Hi all,
I am reproducing some experiments I did time ago,
and I am again using Hapax (latest version for VW).
FYI, I just noticed that there could be an issue in how the
weighting in the TermDocumentMatrix is evaluated.
I attach the method here for convenience:
TermDocumentMatrix>>weight
| newMatrix |
newMatrix := SparseRowMatrix new: matrix dimension.
matrix rows with: newMatrix rows do: [ :row :newRow |
| globalWeight |
globalWeight := globalWeighting forTerm: row.
row doSparseWithIndex: [ :each :index |
newRow at: index put: (localWeighting
forValue: each) * globalWeight ]].
matrix := newMatrix.
this method should apply the tf-idf weighting [1] to the matrix.
This weighting is composed of two parts:
a global weighting (i.e., idf: the more a term is common, the less its weight)

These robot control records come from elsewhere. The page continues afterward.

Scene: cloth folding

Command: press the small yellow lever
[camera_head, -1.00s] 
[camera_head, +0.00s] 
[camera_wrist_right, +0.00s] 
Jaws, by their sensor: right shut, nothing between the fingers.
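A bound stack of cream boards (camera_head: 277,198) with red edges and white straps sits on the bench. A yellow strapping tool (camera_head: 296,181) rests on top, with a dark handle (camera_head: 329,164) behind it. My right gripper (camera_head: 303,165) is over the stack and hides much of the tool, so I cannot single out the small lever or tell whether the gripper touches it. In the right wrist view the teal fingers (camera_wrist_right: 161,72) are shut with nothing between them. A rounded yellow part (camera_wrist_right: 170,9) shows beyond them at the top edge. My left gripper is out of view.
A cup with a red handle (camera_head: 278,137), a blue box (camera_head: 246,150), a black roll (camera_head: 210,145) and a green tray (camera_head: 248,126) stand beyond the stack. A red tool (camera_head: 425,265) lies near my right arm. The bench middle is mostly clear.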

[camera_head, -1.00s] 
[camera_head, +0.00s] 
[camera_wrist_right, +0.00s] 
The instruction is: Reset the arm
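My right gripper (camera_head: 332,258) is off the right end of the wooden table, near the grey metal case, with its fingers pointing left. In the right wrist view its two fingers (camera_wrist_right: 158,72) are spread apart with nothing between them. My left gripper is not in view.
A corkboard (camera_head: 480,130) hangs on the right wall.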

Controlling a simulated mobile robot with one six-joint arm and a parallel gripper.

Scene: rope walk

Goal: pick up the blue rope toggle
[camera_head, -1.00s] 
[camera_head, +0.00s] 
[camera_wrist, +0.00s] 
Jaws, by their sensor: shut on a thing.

a local weighting (i.e., tf: each term is normalized on the number of
terms appearing).
The global weighting is correctly done in the line:
globalWeight := globalWeighting forTerm: row.
while the local weighting is NOT correctly done in the line:
newRow at: index put: (localWeighting forValue: each) * globalWeight
in fact, the "localWeighting forValue: each" will always return "each"
back.
This means that it simply does not apply any local weighting.
Right now I am working on fixing this issue.
Please let me know if I am wrong, or if you have an elegant solution :)
Cheers,
Alberto
[1]
http://en.wikipedia.org/wiki/Tf%E2%80%93idf